Writing the document is the easy part. The hard part is keeping it true as the plan changes around it — and that requires a different relationship between the doc and the work.

Stokik Team ·

Most PMs treat a spec like a press release. You write it before the work starts, you publish it, and then it exists. Somewhere. Whether anyone reads it — or whether it’s still accurate by week three — is a separate, rarely examined question.

This is the wrong mental model. A document isn’t a deliverable. It’s infrastructure. And like all infrastructure, it needs maintenance.

The moment a spec becomes a liability

A spec becomes a liability the moment the plan changes and the document doesn’t. This happens constantly. Engineering discovers a constraint. A stakeholder changes their mind about a priority. A dependency shifts. The canvas changes; the document doesn’t. Now you have two sources of truth — except one of them is wrong, and nobody knows which.

The typical response is to stop trusting documents altogether. Which is a reasonable response to an unreliable system, but a terrible outcome. The team loses the shared reasoning that the spec was supposed to provide, and decisions start living in Slack threads and people’s heads.

Drafts as a forcing function

One thing that helps: separating writing from publishing.

When a document has a draft state, your edits are private until you decide they’re ready. You can revise the scope mid-sprint without confusing everyone who’s already read the current version. You can sketch out a change, share it with one teammate for a quick sanity check, and then publish it once it’s solid.

The draft also forces a conscious act of publishing — a moment where you decide “this is what we’re doing now.” That moment matters. It creates a clear signal for the team that the spec has changed, rather than the silent drift that happens when documents get edited in place without notice.

Comments on the passage, not just the document

Another failure mode: feedback lives somewhere else.

Someone reads your spec, has a question about a specific sentence, and pings you on Slack. You answer. The question and answer are now in Slack, divorced from the passage they referred to. Six weeks later, when a new engineer has the same question, they read the spec, get confused, and ask again.

When feedback is attached to the passage itself — as a highlighted comment right on the text — it stays there.
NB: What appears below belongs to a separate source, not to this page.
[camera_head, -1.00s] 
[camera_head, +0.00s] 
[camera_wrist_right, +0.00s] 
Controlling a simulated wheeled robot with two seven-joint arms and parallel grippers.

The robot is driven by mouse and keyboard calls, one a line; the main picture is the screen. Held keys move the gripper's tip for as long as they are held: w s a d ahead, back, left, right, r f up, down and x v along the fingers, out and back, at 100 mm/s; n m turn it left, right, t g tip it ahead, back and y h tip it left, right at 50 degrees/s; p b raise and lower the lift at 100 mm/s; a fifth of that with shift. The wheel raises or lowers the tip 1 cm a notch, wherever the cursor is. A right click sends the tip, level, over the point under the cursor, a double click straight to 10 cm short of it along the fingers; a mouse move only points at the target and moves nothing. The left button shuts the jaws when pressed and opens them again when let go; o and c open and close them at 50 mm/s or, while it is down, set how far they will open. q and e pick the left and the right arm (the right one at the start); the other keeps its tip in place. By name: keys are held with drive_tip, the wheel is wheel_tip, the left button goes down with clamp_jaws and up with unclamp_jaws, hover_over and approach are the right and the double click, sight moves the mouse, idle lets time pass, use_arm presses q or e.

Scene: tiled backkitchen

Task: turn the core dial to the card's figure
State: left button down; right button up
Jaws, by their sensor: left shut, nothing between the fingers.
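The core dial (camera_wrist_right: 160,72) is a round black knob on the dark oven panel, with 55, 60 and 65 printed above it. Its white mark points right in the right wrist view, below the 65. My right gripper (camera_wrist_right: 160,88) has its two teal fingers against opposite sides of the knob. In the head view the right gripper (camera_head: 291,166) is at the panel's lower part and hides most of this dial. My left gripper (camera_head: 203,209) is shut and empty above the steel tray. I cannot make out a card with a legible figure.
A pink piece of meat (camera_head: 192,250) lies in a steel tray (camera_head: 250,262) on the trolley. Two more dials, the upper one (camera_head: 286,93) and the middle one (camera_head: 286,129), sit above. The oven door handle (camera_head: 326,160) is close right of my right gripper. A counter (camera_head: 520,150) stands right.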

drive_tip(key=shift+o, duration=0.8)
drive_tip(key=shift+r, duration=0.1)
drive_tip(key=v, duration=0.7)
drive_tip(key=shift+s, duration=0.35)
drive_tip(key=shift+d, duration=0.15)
The question is next to the sentence it refers to. Future readers see the annotation. The reasoning accumulates in the document instead of evaporating in a chat history.

Version history as a decision log

The other thing that accumulates: the decisions themselves.

Every time you publish a revision, that version is saved. In six months, when someone asks “wait, why did we cut the export feature from v1?” — the answer is in the version history. Not in a Slack search. Not in someone’s memory. In the document, where it belongs.

This turns version history from a recovery tool into a planning artifact. The document becomes a record of how the thinking evolved, not just what the thinking is right now.

What “living document” actually means

Teams say “this is a living document” as a disclaimer. A hedge against the document being wrong. What they mean is: don’t hold us to this.

What it should mean is: we will keep this current, and here’s how you know when it changed.

The difference is maintenance. A document that gets draft revisions, comments on specific passages, and a version trail of decisions is actually living. A document with a disclaimer is just a document someone hasn’t deleted yet.

The spec isn’t done when you publish it. It’s done when the work is done — and by then, it should look different from the version you wrote at the start.